Левые в России пока не могут предъявить убедительных свидетельств в пользу того, что обладают и научно обоснованным, и привлекательным для масс проектом развития страны. Такая ситуация прямо противоположна той, что имела место сто лет назад. Именно поэтому реакционные тенденции в политике правящего класса пока явно перевешивают любую оппозицию им в обществе.
1.
Когда я писал про современных «патриотов», то неспроста придал их идеям несколько гротескные черты, хотя всего чуть-чуть. Ибо в таком виде они не только демонстрируют всю свою абсурдность, но, что важнее, заставляют задуматься над тем, почему этот гибельный для Родины абсурд обладает привлекательными чертами в глазах многих наших сограждан.
Традиционализм требует от человека верности — нации, религии, государству. Многие левые предлагают не освобождение человека от обязанности быть верным, а просто подставляют иные ценности, верностью которым предполагается по-прежнему человека связать. Это, например, «дело рабочего класса», «пролетарский интернационализм», «единственно верное учение». Суть от этого не меняется. Человек смотрит, выбирает и сомневается: чем социалистические ценности, отвергнутые 20-25 лет назад, лучше тех, что были отвергнуты сто лет назад? Может быть, все беды страны оттого, что те традиционные ценности сменили на новые? Значит, нужно вернуться к старым! Так рассуждают (а чаще — подсознательно поступают) очень многие. Кто виноват? Некоторым левым проще обвинить народ в «несознанке», чем критически отнестись к собственной склонности догматизировать свои убеждения.

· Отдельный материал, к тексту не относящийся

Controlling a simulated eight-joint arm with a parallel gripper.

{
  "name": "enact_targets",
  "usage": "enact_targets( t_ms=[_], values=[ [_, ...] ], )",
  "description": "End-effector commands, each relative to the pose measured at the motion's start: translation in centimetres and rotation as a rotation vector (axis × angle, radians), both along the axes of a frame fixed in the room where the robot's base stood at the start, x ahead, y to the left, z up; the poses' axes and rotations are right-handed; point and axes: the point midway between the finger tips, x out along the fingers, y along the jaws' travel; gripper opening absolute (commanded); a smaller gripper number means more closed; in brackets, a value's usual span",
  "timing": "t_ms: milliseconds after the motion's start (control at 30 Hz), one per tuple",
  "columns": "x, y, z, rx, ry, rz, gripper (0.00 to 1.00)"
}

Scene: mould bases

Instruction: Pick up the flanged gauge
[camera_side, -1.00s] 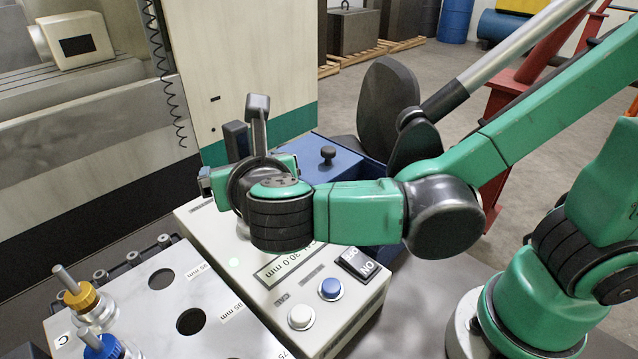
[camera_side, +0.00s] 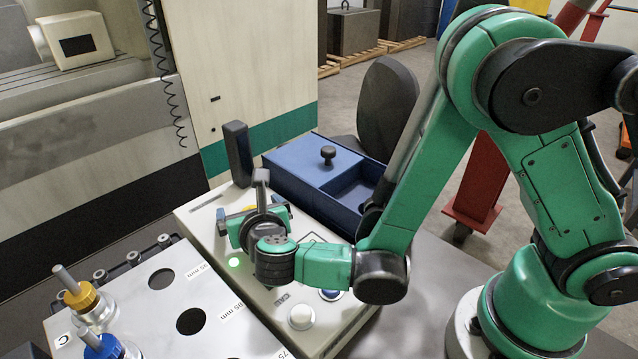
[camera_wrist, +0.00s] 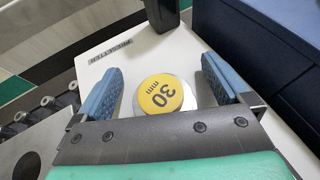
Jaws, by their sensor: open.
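A round gauge with a yellow top marked "30 mm" and a wider silver rim shows in the wrist view (camera_wrist: 160,96). It sits on the white presetter box (camera_wrist: 150,42). Whether the fingertips are down at the gauge's height I cannot tell.
A dark upright post (camera_side: 236,153) stands on the box behind the gauge. A blue tray (camera_side: 290,180) with a black knob lies to the right. A metal plate with holes (camera_side: 150,315) at left holds yellow and blue topped pieces. A green light glows on the box.

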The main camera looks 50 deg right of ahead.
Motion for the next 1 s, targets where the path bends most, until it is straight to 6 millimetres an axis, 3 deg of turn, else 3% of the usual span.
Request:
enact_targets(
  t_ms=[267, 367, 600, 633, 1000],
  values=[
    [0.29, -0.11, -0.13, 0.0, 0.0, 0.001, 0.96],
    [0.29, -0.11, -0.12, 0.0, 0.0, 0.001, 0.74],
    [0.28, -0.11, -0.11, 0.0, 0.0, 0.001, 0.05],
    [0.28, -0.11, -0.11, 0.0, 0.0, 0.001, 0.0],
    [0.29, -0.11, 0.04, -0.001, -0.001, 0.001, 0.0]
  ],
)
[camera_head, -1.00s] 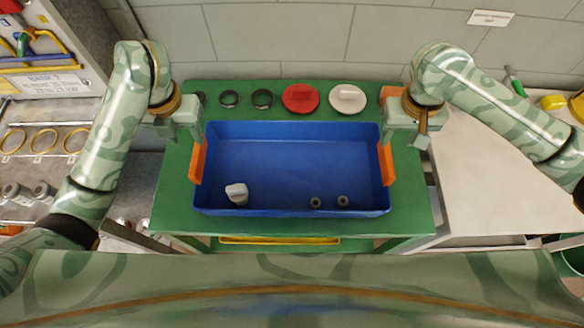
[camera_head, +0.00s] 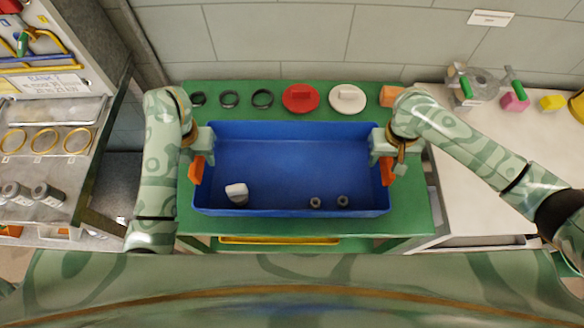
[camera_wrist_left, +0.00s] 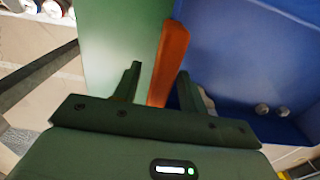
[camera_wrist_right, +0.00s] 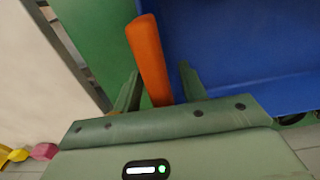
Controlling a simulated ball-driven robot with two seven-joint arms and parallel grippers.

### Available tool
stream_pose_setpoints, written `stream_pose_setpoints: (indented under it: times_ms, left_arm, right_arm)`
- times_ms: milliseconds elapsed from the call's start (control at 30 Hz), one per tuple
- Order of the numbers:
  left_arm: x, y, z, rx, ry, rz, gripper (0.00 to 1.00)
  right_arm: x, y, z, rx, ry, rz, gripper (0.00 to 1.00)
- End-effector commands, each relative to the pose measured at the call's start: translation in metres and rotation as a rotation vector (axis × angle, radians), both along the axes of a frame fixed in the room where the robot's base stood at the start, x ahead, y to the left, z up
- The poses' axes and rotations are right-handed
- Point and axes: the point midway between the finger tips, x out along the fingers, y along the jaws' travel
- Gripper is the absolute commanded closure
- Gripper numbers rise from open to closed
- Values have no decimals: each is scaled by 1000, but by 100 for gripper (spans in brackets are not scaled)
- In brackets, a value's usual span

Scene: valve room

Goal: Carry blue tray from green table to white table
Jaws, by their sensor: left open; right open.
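The blue tray (camera_head: 290,165) sits on the green table (camera_head: 415,215). Whether the fingers touch the handles I cannot tell. The white table (camera_head: 465,190) stands to the right of the green table.
Behind the tray lie several dark rings (camera_head: 229,99), a red disc (camera_head: 300,98), a white disc (camera_head: 347,99) and an orange block (camera_head: 390,95). A valve part, a pink block (camera_head: 514,102) and a yellow block (camera_head: 551,103) stand at the white table's back. Its front is largely clear.

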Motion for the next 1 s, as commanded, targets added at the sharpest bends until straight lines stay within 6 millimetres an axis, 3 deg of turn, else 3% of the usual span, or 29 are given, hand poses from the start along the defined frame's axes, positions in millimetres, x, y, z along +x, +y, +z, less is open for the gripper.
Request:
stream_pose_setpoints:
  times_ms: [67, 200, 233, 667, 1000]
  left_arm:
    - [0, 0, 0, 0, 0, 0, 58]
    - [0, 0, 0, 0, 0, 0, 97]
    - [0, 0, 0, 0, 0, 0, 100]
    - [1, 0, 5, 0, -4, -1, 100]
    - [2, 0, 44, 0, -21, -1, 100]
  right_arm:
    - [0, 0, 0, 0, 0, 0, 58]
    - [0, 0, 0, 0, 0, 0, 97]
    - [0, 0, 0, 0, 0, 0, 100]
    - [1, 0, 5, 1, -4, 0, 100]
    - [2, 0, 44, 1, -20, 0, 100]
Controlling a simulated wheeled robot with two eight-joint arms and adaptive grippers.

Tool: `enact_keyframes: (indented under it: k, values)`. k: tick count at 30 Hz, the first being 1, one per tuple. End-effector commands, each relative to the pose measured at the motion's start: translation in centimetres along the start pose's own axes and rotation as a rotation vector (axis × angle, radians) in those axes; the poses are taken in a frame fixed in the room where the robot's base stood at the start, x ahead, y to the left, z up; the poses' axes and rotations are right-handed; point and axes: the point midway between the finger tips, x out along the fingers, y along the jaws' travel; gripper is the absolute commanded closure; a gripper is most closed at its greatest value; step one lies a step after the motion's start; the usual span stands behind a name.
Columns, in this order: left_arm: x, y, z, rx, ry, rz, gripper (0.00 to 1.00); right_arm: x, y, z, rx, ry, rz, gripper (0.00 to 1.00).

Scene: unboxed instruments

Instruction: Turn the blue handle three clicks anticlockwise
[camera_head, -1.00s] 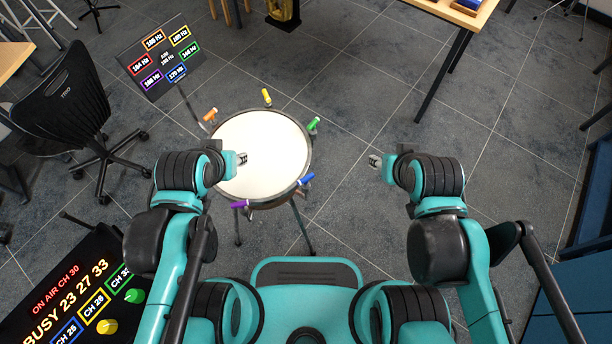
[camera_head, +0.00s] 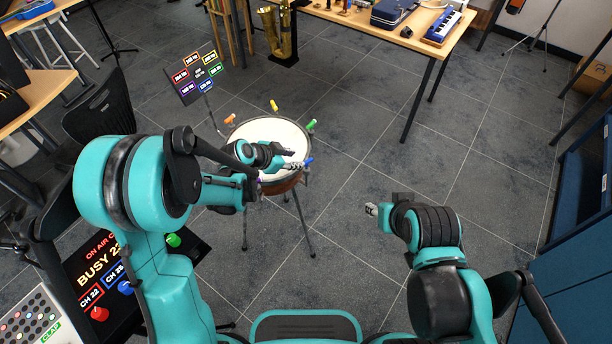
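The drum (camera_head: 285,134) stands on a tripod stand left of the middle, with coloured handles around its rim. The blue handle (camera_head: 309,162) sticks out at the drum's near right edge. My left gripper (camera_head: 294,159) is over that near right part of the rim, close beside the blue handle, with its fingers apart. I cannot tell whether it touches the handle. My left forearm covers the near left part of the drum. My right gripper (camera_head: 371,209) hangs over bare floor to the right of the drum, too small to read its opening.
Orange (camera_head: 230,119), yellow (camera_head: 274,106) and green (camera_head: 311,124) handles sit along the far rim. A sign with frequency labels (camera_head: 195,78) stands behind the drum. A board with coloured knobs (camera_head: 187,262) is at lower left. Floor right of the drum is clear.

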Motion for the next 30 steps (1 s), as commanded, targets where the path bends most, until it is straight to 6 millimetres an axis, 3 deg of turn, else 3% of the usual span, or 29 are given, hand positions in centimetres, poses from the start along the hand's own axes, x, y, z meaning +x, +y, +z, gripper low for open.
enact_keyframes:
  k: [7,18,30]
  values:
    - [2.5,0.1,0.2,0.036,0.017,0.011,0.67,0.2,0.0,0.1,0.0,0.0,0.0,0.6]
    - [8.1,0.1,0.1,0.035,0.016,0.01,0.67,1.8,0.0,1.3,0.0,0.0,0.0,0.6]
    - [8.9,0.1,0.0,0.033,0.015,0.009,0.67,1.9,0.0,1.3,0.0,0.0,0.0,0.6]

Это, вообще-то, правым по натуре свойствен догматизм утверждений, со ссылками на непререкаемые авторитеты, вроде национальных исторических героев и «светочей» религиозной веры. Но многие левые ничем принципиально в этом отношении от правых не отличаются. Они крипторелигиозны, у них тоже есть свои «святыни», в которых «кощунственно» сомневаться. Они вовсю цитируют Маркса и Ленина, когда хотят доказать свою точку зрения, а сами не находят ей умозрительного обоснования. Правые выглядят смешно, когда в наше время пропагандируют уваровскую триаду «православие, самодержавие, народность». Но чем, в сущности, отличаются от них левые, то и дело взывающие к «наследию», то бишь теням Маркса, Ленина или Троцкого? Ну и, в конце концов, кто смешнее — тот, кто открыто говорит «я верующий», или тот, кто убеждает всех и убеждён сам, будто атеист, а на самом деле верит в фетиши?
Некоторые левые считают, что «рационально доказали» свою позицию, когда напишут многословный опус с использованием цитат из классиков, который никто не захочет опровергать — просто за неимением на это времени из-за снискания хлеба насущного. Но они жестоко ошибаются. Отсутствие возражений не есть признак интеллектуальной победы. Чаще всего это свидетельствует просто об отсутствии интереса к опусу.
Левые ещё более жестоко ошибаются тогда, когда считают, что их картина мира сможет окончательно победить в мировоззрении народа (по крайней мере, политически активной части трудящихся) лишь потому, что она рациональна, научно обоснована и верна. А вот правые делают ставку на иррациональность своей картины мира и пока выигрывают. Почему? Потому что массы людей, в силу многовекового господства эксплуататорских классов, просто не могут быть иными. Иррациональное занимает слишком много места в их сознании.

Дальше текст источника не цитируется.